橋口:「ぐるりのこと。」では、リリー・フランキーさんと木村多江さんが感情をぶつけ合う15分くらいの長いシーンがあるんですけど、そこで「うるせえよ!」って乗り込んでくる役でオファーさせていただきました。台本を見ると「静かにしてもらえませんか?」という一言が書かれてるんですけど、現場で僕が「風邪をひいてる設定だからマスクをしてみよう」とか、いろいろやりとりをして台本にないことも盛り込んでいったんです。それによって、3人の感情がパーンと弾けるような場面になりました。江口さんの存在がなかったらあのシーンは成立しなかったんじゃないかと今更ながら思います。そういう撮影現場のでしたので、僕の中では“激しい人”という印象でしたね。今回お会いして、「あの時、一言だけだったのによく受けてくれましたね」って言いました(笑)。
江口:「ぐるりのこと。」はオーディションだったんです。
橋口:え!?
江口:今回、橋口さんにお会いして「あの時、よく受けたね」って言われたんですけど、オーディションだったんです(笑)。
橋口:えぇ、そうだっけ?
江口:どこかのアパートの一室で、5人くらい並んでたのかな? 「最近、いら立ったことは?」みたいなテーマを与えられて、私は「掃除機の音がうるさい」っていうのをアパートの上の人だか下の人だかに言いにいくというのを即興でやりました。そしたら監督がすごく笑ってて。私、橋口さんの印象として“すごく怖い人”というのがあったんです。
橋口:本当に?
江口:橋口さんの映画はいろいろ見てましたし、実はトークショーにも行ったこともあるんです。
橋口:全然知らなかった!
江口:神戸だったかな? まだ10代だったと思うんですけど、「こういう映画を撮る人は絶対に怖い人だ」って思っていました(笑)。そういう印象もあって、「ぐるりのこと。」のオーディションを受けにいったら、監督が笑っていてすごく楽しそうにされていたんです。

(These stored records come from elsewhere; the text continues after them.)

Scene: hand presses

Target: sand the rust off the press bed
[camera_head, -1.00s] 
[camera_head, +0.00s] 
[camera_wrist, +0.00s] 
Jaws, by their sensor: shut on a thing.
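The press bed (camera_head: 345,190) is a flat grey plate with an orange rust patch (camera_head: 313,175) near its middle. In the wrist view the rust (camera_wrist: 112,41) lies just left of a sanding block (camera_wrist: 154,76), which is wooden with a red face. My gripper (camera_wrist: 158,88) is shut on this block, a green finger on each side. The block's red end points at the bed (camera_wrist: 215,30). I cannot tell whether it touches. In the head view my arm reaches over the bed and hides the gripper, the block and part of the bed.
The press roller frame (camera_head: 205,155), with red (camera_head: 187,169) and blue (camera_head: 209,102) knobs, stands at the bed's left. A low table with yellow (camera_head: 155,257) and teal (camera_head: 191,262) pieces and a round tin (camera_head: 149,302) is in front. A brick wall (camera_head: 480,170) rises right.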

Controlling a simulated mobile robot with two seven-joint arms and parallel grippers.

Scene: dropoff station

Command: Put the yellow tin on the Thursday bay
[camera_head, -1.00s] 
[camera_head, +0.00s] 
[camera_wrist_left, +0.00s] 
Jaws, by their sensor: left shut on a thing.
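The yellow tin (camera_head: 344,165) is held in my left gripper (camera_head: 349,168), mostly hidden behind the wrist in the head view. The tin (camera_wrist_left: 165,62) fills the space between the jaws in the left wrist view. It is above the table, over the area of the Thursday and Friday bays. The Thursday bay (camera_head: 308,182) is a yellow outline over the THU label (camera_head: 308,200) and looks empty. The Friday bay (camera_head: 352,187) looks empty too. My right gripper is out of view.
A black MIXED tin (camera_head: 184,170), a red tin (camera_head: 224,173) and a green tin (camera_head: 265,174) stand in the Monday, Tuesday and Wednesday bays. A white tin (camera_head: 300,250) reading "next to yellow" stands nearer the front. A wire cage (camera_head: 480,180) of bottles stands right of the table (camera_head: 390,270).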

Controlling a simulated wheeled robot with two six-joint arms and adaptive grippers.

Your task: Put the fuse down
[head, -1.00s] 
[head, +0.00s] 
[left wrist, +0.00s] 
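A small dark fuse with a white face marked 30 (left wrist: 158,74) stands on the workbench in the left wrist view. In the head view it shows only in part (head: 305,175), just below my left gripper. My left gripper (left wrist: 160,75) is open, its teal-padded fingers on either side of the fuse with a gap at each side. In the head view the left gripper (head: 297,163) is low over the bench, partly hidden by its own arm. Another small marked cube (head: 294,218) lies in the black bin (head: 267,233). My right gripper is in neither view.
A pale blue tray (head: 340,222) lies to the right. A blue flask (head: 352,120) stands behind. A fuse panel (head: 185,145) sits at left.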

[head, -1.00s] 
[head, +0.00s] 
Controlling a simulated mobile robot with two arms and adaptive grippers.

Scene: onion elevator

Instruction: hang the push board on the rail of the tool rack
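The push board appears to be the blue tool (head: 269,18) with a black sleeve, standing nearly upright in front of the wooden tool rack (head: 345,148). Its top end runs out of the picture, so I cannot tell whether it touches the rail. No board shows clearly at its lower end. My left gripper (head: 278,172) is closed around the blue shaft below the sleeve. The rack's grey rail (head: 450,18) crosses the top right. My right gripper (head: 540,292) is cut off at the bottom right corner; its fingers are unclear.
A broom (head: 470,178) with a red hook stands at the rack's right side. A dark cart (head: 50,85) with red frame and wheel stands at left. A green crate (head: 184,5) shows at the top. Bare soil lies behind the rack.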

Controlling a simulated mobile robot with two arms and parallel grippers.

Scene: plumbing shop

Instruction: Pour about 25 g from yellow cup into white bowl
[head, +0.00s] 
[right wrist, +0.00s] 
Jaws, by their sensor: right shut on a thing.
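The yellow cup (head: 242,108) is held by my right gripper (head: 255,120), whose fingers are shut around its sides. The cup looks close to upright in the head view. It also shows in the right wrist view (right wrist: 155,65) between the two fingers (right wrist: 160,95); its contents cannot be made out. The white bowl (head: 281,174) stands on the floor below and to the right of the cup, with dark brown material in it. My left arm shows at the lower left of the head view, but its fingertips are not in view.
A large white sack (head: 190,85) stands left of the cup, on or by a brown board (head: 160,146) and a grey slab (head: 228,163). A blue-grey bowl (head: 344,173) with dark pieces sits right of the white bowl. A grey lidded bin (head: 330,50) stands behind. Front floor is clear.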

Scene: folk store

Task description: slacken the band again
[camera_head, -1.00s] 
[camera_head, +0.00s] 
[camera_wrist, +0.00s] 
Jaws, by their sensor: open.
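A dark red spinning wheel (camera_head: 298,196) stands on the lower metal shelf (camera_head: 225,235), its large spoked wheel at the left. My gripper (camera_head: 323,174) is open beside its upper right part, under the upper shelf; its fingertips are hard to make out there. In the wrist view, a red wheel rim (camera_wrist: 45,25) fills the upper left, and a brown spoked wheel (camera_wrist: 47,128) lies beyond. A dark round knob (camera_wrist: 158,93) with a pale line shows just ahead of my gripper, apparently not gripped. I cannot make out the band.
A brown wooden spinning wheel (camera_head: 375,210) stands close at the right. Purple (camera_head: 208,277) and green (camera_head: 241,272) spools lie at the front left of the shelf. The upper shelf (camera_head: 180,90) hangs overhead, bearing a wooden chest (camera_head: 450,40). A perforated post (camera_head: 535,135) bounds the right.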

それでオーディションに受かって、台本を頂いて読んでみたらいら立ってる役だったので、「オーディションでやったことをやればいいんだな」って。でも、実際に現場に行ってみると、皆さんすごく集中されてますし、緊迫感もあったので「自分はここで絶対に邪魔しないようにしよう」ってことだけを考えてました。それで、さっき橋口さんが言っていたように、現場で「風邪をひいてる設定でマスクをしてみよう」とか、いろいろ言われたことをやっていくことに集中していたので、一緒にお芝居を作ったという感覚は全くなくて、“無事に終わった”ってホッとしていただけでした。なので、今回、改めて長い時間かけて一緒に作れたのはうれしかったです。